Wat de doeltreffendheid van de ex ante regelgeving betreft, is de Commissie bovendien bezorgd dat de voorgestelde maatregelen, in het bijzonder de prijscontrole, averechtse gevolgen zouden kunnen hebben. De regulering van retailprijzen voor kabeltransmissie kan inderdaad op zichzelf een toegangsbelemmering vormen die de ontwikkeling van de alternatieve infrastructuren op de Nederlandse retailmarkt en de digitalisering van de kabelnetwerken zou kunnen vertragen of bemoeilijken.

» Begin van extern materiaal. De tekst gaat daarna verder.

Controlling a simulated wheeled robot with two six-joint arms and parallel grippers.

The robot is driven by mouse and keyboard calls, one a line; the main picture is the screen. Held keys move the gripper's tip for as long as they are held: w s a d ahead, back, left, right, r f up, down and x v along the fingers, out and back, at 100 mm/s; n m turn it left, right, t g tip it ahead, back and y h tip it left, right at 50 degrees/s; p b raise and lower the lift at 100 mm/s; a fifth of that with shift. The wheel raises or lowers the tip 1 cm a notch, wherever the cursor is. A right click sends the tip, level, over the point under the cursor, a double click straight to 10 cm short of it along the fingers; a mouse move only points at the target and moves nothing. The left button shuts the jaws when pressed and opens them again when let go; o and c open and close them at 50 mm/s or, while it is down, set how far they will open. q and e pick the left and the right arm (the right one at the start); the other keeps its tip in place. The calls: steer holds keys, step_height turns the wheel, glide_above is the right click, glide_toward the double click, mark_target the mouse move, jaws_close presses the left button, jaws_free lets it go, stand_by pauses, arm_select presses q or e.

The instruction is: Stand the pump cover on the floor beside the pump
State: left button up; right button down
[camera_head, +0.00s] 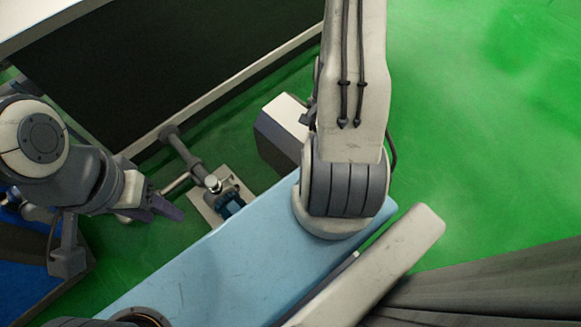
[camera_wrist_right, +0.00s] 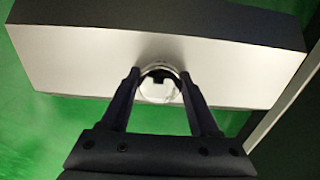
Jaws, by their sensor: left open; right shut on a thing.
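The pump cover (camera_head: 280,128) is a box with a pale top and dark sides, upright to the right of the pump. The pump (camera_head: 231,202) shows uncovered, with blue and metal parts on a pale base plate. In the right wrist view my right gripper (camera_wrist_right: 160,85) is shut on the round knob on the pale face of the cover (camera_wrist_right: 75,60). In the head view this gripper is hidden behind my right arm. I cannot tell whether the cover touches the floor. My left gripper (camera_head: 160,210) is open and empty, left of the pump.
A grey pipe (camera_head: 183,151) runs from the pump toward a large dark-sided unit (camera_head: 170,65) with pale edges. A blue surface (camera_head: 30,270) lies at the lower left. Green floor (camera_head: 480,120) is clear on the right.

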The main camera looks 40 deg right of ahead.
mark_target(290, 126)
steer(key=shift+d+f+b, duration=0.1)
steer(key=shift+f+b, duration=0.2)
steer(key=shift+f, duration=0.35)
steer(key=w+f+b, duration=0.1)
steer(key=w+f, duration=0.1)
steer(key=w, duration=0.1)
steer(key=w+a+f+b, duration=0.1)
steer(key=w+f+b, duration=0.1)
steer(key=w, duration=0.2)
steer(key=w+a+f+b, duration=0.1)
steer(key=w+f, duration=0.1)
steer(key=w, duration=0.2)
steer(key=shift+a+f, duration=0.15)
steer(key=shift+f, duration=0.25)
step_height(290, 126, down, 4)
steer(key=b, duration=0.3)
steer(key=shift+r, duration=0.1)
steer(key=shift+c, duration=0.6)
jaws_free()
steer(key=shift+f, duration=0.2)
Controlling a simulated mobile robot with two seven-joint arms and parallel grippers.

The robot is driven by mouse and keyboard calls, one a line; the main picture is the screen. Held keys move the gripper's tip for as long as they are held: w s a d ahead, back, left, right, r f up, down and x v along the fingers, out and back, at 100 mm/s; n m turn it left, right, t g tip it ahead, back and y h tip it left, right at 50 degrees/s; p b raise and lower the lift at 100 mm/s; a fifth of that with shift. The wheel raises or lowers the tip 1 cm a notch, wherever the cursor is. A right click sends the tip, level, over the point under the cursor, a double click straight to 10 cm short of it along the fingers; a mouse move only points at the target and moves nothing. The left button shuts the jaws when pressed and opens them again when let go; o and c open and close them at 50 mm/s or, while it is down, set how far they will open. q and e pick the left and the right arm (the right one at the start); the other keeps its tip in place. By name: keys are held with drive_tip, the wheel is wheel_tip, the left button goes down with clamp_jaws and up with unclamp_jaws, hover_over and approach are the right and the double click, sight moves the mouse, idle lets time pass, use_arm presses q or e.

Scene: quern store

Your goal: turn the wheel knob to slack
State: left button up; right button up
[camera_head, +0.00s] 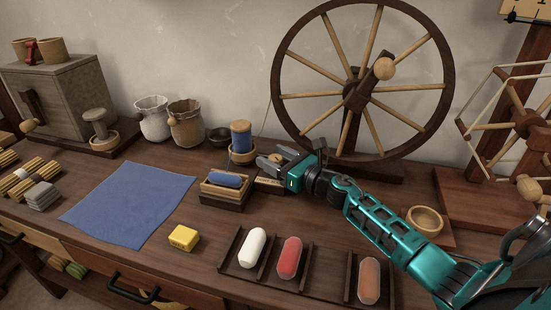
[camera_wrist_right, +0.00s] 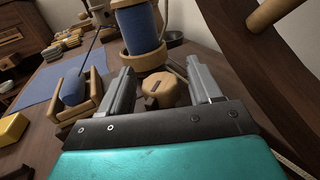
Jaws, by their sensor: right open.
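A pale wooden knob (camera_wrist_right: 162,90) with a short dark mark on its top shows in the right wrist view, between the two fingers of my open right gripper (camera_wrist_right: 160,72). Gaps show on both sides of it, and the fingers do not appear closed on it. In the head view my right gripper (camera_head: 274,159) reaches in from the right, in front of the big spoked wheel (camera_head: 282,95), and largely hides the knob. A small label plate (camera_head: 268,186) lies just beside the gripper; its marks are too small to read. My left gripper is out of view.
A blue thread spool (camera_head: 241,137) stands close behind the fingers. A wooden box with a blue roll (camera_head: 226,180) is at their left. A tray (camera_head: 329,258) with white, red and orange pieces lies in front. A wooden bowl (camera_head: 424,220) stands by my arm.

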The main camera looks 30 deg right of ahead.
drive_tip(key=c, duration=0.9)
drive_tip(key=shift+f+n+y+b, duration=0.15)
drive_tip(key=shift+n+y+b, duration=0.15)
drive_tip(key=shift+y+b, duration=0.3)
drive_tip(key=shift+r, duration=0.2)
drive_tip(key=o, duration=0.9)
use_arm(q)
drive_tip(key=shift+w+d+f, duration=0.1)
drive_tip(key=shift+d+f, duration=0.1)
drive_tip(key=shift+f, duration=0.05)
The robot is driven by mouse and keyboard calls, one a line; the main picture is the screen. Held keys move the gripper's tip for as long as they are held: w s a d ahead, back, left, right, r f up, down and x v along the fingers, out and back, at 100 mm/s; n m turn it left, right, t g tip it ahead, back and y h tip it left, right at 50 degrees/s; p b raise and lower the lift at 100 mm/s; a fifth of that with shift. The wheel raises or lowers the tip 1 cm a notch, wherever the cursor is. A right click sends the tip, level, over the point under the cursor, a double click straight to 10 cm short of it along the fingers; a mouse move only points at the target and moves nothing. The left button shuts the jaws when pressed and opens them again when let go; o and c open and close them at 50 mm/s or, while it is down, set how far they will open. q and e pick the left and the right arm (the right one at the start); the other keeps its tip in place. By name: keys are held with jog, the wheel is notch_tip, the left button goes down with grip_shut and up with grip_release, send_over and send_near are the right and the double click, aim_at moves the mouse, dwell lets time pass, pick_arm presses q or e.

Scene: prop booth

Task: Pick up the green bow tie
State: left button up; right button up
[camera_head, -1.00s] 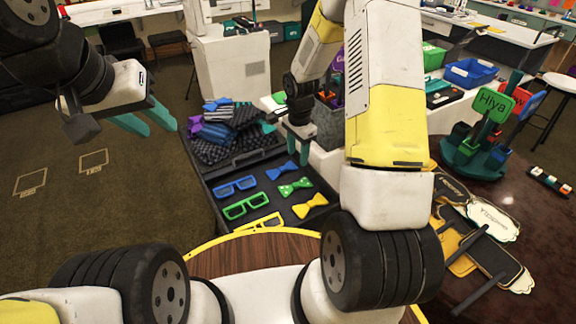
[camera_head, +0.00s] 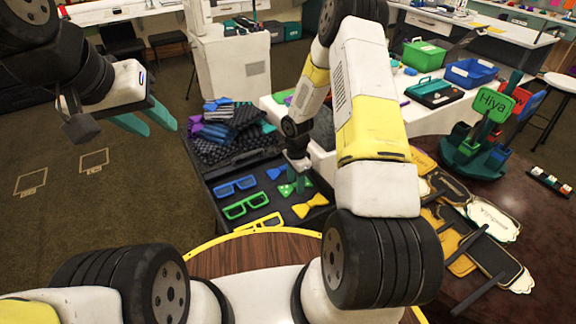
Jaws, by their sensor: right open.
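The green bow tie (camera_head: 285,190) lies in the dark tray (camera_head: 226,167), between a blue bow tie (camera_head: 280,171) and a yellow bow tie (camera_head: 309,205). It is partly hidden by my right gripper (camera_head: 297,182). The right gripper points down with its teal fingers open, right at the green bow tie. I cannot tell whether they touch it. My left gripper (camera_head: 146,120) is open and empty, over the floor at the left, well away from the tray.
Blue glasses (camera_head: 236,186), green glasses (camera_head: 246,206) and yellow glasses (camera_head: 262,223) lie left of the bow ties. A pile of dark patterned cloth items (camera_head: 222,135) fills the tray's back. Paddle-shaped signs (camera_head: 480,240) lie on the round table at right.

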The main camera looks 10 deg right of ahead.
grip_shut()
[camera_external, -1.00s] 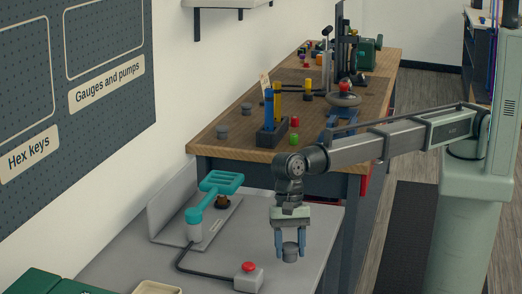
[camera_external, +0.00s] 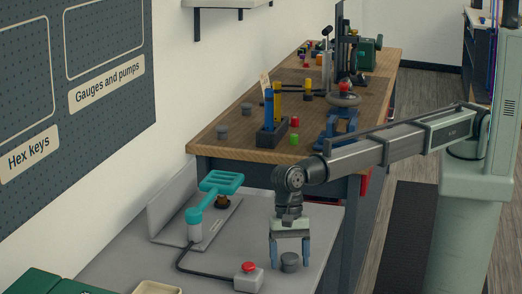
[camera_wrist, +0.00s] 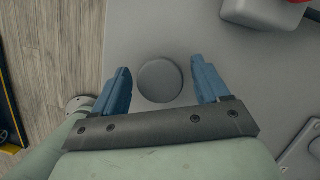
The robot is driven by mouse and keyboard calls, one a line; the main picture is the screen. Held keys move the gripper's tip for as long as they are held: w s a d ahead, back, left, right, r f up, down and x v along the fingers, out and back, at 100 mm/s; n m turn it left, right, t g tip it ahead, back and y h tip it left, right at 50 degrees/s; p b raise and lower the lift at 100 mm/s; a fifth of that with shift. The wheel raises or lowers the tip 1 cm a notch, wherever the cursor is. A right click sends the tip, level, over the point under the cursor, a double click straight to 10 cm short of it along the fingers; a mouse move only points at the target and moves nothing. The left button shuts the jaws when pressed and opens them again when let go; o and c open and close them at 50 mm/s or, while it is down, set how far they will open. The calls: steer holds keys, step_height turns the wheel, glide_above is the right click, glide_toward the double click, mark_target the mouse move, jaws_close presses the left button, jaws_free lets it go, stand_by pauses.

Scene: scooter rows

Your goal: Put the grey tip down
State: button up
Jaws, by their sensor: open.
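The grey tip (camera_external: 290,262) is a small dark grey cylinder standing upright on the grey bench top near its right edge. In the wrist view the grey tip (camera_wrist: 160,81) shows as a round disc from above, between the two blue fingers with a gap on each side. My gripper (camera_external: 290,260) is open, its fingers pointing down. In the wrist view my gripper (camera_wrist: 165,85) is open around the tip, or just above it; I cannot tell the exact height.
A grey box with a red button (camera_external: 248,277) stands left of the tip, its cable running to a teal-handled device (camera_external: 220,190). The bench edge is close on the right. A wooden bench (camera_external: 240,135) behind holds several small parts.

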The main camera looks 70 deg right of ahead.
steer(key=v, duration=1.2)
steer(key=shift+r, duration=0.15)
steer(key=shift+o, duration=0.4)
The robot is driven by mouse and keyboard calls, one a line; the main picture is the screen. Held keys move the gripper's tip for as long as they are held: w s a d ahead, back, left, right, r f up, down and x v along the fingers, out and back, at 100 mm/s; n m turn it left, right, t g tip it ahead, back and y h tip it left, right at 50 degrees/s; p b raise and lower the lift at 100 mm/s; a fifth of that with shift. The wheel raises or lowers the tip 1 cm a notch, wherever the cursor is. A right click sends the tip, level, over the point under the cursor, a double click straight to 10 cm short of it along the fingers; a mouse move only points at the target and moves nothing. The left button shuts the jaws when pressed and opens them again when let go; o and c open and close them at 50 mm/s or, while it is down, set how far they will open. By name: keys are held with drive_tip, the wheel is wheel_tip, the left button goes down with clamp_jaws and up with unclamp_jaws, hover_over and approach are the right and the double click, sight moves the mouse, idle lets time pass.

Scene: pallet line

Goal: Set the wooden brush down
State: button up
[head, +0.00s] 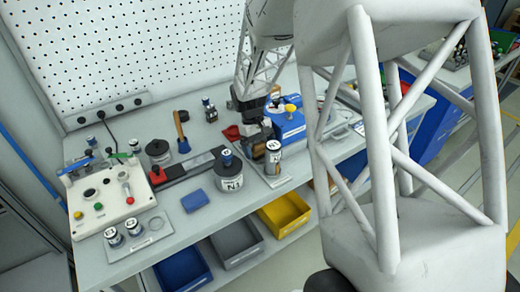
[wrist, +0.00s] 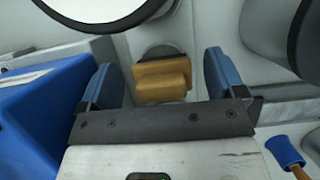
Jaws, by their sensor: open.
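The wooden brush shows in the wrist view as a tan wooden block (wrist: 161,78) with a dark strip along its far side. It lies between the two blue fingers of my gripper (wrist: 166,82), with a visible gap on each side. The fingers are apart and do not grip it. In the head view my gripper (head: 258,138) is low over the bench beside a cylinder with a white top (head: 273,150). I cannot clearly make out the brush there; the gripper and arm cover that area.
A blue box (head: 288,123) stands right of the gripper, with a red cloth (head: 232,132) to the left. Yellow bin (head: 285,214) sits below the bench edge.

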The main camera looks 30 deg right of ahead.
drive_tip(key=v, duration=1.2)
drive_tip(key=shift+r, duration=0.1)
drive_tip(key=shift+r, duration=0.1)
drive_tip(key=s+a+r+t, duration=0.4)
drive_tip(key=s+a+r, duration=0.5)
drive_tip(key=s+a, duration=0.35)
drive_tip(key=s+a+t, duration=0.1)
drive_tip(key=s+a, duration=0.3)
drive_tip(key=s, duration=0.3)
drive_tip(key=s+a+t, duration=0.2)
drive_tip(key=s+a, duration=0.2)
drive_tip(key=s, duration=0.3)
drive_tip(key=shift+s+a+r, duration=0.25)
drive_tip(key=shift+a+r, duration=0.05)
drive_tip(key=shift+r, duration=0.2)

Aldus zou regelgeving op retailniveau, in het bijzonder prijscontrole, kunnen verhinderen dat er op de Nederlandse markt een mededinging ontstaat die infrastructuurgericht is, hetgeen volgens de Commissie een betere waarborg zou bieden voor het belang van de consumenten inzake keuze, prijs en kwaliteit.
Omwille van de hiervoor aangehaalde redenen, heeft de Commissie ernstige twijfels of de door OPTA voorgestelde ontwerpmaatregelen voldoen aan de vereisten van Artikel 15(3) van de Kaderrichtlijn, in samenhang met Aanbeveling 2003/311/EG van de Commissie, en Artikel 8 van de Kaderrichtlijn. Deze ernstige twijfels komen voort uit een gebrek, in deze fase van de procedure, aan een overtuigend en eenduidig geheel van bewijzen dat de Nederlandse retailmarkt voor de levering van vrij toegankelijke radio- en televisiepakketten via kabel aan de drie criteria test voldoet en derhalve vatbaar is voor regelgeving ex ante.’
2.1.11
Hierop heeft OPTA de Commissie bij brief van 12 december 2005 laten weten de reguleringsperiode te verkorten van drie jaar naar één jaar en gedurende dit jaar niet te zullen ingrijpen in de eindgebruikertarieven.
2.1.12
De Commissie heeft OPTA bij brief van 21 december 2005, voor zover hier van belang, bericht:
‘Hoewel de in eerste instantie voorgestelde maatregelen, zoals door OPTA uiteengezet, er kennelijk op waren gericht om de belangen van consumenten te bevorderen, bestonden de bedenkingen van de Commissie eruit dat deze maatregelen een disproportioneel tegengesteld effect kon hebben op deze doelstelling. De regulering van retailtarieven van omroeptransmissiediensten zou in zichzelf een belemmering kunnen vormen die de toegang tot de externe markt verhindert en die de ontwikkeling van daadwerkelijke concurrentie afremt of een moeizamere totstandkoming veroorzaakt van alternatieve infrastructuren op de Nederlandse retailmarkt en de digitalisering van de kabelnetwerken. Daarom kan regulering op retailniveau, in het bijzonder prijscontrole, de totstandkoming van infrastructuurconcurrentie beperken, hetgeen meer tegemoet zou komen aan de belangen van consumenten inzake keuze, prijs en kwaliteit. (…)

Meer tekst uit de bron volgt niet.